■ **What you have to do**
Each line from the line holding "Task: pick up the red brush" through the last line should be written out exactly, with nothing else and no images.

■ **Provided material**

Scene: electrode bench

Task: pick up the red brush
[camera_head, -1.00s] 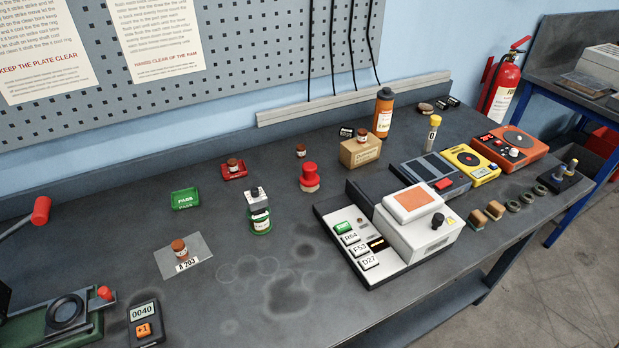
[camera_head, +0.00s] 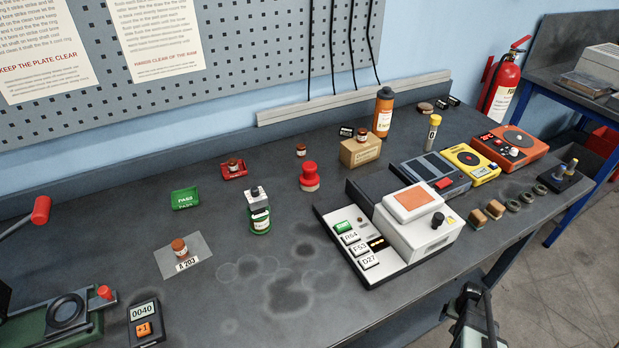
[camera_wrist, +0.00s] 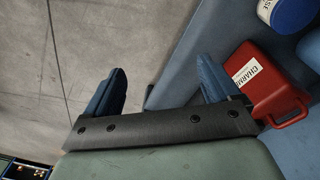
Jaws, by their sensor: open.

■ **Exercise answer**
Task: pick up the red brush
[camera_head, -1.00s] 
[camera_head, +0.00s] 
[camera_wrist, +0.00s] 
Jaws, by their sensor: open.

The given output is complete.